> _Problem requirements_:
Your task is to copy the lines between the line containing "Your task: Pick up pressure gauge" and the line containing "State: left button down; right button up", counting both of those lines, and to emit nothing more.

> _Data shown_:
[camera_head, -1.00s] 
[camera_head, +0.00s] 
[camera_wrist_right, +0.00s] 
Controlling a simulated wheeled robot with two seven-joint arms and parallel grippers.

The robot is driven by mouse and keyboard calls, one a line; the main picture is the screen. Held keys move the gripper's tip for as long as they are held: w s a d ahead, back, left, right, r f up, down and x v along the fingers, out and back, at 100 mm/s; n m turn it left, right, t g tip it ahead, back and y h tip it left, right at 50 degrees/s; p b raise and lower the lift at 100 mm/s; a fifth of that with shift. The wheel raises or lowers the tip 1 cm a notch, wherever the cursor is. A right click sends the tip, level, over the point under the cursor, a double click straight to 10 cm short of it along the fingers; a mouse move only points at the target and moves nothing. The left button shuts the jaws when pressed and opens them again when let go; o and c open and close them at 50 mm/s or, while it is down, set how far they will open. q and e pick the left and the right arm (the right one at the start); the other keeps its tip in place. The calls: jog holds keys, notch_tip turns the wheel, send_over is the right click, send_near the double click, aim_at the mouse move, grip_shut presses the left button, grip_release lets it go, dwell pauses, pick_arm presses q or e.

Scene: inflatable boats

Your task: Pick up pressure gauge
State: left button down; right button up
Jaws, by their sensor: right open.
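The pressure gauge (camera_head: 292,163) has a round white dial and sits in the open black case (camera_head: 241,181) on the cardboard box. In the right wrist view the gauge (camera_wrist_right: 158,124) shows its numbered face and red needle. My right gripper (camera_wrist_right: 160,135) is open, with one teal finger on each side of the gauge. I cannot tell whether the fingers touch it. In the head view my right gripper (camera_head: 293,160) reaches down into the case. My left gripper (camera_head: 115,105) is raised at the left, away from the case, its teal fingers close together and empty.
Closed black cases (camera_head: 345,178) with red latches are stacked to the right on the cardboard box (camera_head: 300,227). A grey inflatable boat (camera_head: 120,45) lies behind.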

> _Output of the exercise_:
Your task: Pick up pressure gauge
State: left button down; right button up

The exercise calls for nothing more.